The time has come for my car to finally break down and strand me.
The car just died. I can try to restart it, and it will restart, run for a few seconds, then quit (act like it's out of gas). Pressing the gas pedal makes it worse. If (rare) I can get it to rev up above 3K rpm it will run fine (as long as I keep it above 3K.
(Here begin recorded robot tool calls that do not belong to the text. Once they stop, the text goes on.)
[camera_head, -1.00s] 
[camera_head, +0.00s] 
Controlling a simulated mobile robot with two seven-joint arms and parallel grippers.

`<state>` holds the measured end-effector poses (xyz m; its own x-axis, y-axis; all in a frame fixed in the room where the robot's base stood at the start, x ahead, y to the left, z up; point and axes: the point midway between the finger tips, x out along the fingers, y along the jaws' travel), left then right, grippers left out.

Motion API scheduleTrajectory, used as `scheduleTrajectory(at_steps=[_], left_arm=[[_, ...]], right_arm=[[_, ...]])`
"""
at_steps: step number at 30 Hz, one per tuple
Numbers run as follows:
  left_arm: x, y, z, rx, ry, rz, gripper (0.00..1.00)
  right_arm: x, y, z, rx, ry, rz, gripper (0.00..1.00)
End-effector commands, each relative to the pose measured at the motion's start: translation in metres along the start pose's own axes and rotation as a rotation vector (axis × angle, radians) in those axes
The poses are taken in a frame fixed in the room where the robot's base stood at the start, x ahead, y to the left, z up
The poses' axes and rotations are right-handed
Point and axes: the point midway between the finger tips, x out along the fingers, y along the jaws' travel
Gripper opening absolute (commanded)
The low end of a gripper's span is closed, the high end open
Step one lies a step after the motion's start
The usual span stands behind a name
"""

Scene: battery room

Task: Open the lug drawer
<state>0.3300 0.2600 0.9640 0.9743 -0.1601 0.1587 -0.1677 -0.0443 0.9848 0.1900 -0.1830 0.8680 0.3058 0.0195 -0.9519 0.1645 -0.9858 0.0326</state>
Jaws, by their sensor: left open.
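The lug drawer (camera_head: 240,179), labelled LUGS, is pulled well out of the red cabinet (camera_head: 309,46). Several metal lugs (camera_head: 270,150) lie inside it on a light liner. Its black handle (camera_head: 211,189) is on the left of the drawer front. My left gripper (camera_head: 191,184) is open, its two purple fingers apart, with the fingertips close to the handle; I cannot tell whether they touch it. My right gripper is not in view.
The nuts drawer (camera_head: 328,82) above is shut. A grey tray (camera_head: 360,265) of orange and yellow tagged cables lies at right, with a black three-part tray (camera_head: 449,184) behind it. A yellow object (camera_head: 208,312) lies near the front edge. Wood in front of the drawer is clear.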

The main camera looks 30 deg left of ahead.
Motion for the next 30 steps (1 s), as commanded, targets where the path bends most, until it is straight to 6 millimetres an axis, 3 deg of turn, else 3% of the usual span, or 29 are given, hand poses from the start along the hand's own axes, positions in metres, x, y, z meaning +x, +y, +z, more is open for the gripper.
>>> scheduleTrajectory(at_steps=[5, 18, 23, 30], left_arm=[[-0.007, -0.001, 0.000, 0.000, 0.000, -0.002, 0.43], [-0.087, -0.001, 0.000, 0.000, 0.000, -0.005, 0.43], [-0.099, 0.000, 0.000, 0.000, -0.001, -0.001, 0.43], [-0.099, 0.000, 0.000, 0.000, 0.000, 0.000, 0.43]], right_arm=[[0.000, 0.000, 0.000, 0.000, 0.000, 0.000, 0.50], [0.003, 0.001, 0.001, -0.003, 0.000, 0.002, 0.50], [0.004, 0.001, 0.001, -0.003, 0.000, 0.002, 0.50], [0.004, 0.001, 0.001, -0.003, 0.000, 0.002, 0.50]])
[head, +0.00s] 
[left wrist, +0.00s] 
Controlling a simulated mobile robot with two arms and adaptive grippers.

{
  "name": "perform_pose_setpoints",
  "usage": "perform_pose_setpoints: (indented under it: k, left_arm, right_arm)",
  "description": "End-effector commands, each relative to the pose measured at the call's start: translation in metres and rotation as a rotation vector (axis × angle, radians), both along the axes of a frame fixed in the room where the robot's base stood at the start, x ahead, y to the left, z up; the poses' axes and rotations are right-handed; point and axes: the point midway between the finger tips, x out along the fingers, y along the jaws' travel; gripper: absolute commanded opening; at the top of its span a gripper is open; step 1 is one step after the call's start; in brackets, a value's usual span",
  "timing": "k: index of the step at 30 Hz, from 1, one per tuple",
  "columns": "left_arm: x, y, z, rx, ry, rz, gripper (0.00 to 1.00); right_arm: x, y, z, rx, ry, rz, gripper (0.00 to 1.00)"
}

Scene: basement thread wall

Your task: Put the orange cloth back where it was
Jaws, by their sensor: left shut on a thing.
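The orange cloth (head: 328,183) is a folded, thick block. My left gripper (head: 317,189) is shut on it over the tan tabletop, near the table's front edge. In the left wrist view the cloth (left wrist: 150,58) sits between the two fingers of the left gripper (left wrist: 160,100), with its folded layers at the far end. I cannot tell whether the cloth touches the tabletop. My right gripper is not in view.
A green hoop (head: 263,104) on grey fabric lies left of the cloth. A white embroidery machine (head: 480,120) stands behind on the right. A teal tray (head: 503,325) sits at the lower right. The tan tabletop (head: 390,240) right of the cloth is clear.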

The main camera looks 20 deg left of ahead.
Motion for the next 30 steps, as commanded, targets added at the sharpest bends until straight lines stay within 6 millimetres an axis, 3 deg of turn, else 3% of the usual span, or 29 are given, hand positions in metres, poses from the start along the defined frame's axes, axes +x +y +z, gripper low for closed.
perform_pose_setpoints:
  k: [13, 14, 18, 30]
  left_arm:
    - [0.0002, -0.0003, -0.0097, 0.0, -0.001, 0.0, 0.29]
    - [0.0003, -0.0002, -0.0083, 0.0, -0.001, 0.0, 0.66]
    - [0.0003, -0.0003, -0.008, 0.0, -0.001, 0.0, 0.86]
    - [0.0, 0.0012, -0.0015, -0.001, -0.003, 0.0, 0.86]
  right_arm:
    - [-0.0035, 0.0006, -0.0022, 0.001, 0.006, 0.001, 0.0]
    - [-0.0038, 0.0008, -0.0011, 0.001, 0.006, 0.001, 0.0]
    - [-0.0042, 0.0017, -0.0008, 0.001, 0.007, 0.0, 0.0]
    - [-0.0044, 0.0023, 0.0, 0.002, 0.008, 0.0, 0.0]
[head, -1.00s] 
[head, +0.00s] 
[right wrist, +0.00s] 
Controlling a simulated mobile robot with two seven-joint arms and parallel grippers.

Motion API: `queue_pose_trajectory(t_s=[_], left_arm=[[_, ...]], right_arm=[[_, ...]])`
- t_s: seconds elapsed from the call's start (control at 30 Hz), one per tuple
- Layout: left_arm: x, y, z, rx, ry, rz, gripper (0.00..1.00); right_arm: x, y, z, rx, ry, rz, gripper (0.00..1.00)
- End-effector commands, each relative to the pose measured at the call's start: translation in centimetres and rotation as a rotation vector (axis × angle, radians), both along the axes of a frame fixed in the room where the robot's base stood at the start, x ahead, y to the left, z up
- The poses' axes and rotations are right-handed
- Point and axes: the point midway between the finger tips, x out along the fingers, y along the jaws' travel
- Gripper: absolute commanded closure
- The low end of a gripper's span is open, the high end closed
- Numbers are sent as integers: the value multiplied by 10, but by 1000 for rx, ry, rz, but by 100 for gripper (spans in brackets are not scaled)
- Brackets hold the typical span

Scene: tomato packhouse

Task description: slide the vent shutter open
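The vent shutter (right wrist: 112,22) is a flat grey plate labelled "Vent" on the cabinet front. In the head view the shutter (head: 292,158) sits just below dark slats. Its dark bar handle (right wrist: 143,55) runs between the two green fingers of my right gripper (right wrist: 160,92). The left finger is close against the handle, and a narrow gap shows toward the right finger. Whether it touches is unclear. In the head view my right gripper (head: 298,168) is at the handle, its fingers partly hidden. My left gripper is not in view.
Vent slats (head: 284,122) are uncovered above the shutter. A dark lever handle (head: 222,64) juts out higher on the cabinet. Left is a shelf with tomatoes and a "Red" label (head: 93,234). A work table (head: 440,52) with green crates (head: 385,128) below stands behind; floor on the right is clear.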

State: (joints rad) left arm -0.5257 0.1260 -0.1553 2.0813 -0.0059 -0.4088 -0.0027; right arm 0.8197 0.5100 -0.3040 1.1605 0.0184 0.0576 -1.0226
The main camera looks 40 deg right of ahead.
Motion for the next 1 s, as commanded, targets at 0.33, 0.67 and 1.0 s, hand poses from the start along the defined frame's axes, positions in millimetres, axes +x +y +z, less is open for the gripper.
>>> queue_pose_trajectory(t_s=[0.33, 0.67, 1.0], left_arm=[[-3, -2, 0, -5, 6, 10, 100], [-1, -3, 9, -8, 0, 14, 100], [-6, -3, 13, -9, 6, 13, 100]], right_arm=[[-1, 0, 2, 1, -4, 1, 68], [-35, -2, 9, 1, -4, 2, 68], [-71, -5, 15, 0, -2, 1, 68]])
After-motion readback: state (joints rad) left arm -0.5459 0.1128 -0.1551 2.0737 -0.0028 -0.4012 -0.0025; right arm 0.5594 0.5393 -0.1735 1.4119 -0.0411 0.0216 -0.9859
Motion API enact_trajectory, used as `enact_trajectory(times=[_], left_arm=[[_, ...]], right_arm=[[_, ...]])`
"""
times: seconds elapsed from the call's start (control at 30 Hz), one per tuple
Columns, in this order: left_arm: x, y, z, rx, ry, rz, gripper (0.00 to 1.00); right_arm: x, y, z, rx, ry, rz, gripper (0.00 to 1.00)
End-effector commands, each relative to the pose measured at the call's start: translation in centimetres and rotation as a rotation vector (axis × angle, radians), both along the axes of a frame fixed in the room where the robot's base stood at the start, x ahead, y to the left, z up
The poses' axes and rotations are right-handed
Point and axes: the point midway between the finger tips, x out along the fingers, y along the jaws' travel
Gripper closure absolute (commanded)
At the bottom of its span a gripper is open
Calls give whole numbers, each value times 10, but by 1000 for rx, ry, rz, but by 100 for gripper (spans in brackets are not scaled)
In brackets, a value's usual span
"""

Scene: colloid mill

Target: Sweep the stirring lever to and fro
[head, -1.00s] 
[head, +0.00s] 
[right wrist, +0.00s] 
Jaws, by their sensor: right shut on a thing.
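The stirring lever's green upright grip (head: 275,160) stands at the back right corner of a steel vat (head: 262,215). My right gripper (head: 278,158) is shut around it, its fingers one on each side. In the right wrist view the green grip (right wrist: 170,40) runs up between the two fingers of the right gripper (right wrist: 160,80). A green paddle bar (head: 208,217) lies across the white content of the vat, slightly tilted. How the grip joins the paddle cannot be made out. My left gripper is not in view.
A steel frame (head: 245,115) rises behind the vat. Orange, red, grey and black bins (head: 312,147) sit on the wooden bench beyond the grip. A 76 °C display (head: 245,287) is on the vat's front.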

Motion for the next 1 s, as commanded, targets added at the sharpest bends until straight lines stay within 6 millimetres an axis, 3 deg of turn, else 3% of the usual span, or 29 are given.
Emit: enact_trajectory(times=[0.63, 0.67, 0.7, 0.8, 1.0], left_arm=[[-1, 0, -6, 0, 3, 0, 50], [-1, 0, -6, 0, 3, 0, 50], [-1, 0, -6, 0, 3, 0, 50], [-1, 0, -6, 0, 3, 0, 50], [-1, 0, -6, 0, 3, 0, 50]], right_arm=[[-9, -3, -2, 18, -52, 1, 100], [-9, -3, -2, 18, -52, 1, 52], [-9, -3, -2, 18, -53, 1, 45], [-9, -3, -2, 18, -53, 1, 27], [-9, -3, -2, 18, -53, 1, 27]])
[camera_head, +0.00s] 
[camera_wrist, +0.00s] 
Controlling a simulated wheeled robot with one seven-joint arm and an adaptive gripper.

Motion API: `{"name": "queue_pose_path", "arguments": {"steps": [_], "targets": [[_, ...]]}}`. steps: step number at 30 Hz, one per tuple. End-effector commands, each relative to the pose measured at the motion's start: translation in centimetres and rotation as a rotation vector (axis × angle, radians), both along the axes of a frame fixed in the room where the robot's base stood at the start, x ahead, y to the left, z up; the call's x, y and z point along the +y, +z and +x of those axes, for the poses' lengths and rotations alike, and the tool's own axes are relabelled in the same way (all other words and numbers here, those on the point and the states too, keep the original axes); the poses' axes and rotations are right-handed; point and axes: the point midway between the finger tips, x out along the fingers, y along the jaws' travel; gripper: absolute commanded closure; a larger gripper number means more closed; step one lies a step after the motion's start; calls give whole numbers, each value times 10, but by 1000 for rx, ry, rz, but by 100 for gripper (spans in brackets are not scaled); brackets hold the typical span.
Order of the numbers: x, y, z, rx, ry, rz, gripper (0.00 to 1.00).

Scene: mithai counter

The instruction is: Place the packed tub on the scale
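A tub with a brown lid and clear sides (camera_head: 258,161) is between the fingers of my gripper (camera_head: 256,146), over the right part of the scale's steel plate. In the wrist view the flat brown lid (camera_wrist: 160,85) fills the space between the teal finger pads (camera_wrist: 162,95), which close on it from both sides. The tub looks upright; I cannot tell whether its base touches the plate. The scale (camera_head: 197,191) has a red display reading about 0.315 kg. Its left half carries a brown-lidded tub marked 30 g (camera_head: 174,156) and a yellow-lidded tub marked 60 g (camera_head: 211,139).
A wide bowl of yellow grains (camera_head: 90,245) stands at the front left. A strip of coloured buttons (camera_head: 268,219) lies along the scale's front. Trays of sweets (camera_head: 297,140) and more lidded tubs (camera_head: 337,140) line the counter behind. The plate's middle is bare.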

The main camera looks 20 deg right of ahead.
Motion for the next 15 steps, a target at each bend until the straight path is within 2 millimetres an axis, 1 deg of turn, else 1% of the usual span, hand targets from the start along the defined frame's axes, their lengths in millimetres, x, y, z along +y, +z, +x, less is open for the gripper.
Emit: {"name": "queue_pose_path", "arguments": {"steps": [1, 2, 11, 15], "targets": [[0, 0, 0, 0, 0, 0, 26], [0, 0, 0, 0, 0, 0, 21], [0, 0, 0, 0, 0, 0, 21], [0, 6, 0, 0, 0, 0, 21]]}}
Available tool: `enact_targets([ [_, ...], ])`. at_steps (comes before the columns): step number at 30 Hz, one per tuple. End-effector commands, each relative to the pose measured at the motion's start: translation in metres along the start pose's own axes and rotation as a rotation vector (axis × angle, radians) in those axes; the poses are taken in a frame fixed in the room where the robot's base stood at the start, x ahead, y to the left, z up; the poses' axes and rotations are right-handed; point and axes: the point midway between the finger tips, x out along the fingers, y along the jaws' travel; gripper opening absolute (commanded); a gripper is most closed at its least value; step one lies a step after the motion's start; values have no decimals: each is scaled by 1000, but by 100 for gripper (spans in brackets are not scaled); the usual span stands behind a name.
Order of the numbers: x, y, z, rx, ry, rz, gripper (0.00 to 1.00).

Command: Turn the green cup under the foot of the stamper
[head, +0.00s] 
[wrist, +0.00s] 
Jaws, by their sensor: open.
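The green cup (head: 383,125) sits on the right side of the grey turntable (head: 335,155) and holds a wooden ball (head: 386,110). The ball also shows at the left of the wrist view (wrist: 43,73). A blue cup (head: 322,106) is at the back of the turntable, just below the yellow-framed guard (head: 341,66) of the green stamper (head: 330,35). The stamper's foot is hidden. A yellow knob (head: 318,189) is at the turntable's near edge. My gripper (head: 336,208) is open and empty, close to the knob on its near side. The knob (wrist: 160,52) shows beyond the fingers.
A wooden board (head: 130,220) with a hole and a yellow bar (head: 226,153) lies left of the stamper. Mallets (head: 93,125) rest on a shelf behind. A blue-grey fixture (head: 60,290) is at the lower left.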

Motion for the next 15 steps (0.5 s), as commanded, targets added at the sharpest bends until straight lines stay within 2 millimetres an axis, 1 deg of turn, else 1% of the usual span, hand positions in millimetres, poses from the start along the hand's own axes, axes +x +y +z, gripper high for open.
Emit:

After I got it towed I did some "testing" in my garage. If the engine is cold the car will run perfectly until the ECM switches from closed loop to open loop (or the other way around). The moment the coolant temperature reaches half way (on the not so precise gauge) the engine starts too miss and die. It is very difficult to restart while that point is hit. If I leave the car cool down for 1/2 hour or so it will again work ok until the "critical" point is reached again. One of the possible items that could cause this problem is the coolant sensor. However, it's not the coolant sensor that's at fault (since I changed it,

and it behaves exactly the same).
I checked the spark, all cylinders are firing fine. Even when the engine doesn't want to start spark is still present. I ran for codes (by jumpering the TE1 and E1 terminals) and I got two codes. The check engine light is giving me a 31 code, and the O/D light is giving me a 63 (or perhaps 36?) code. According to AllData 31 is a MAP sensor problem (which is not cheap ). I'm having a hard time finding that sensor (I would think it's in the air filter housing, or close by), but the only sensor in the air filter box is a tiny 2 wire sensor (the MAP should have 3 wires). Will a MAP sensor caouse a stall/difficult start condition?
I couldn't find a way to decipher what the 63 code on the O/D light is.
Is there a particular trick in testing the MAP sensor? Which one is it? Is it the little tine one (with a vacuum hose and a 3 wire electrical connector) that's bolted on the firewall? I couldn't be sure.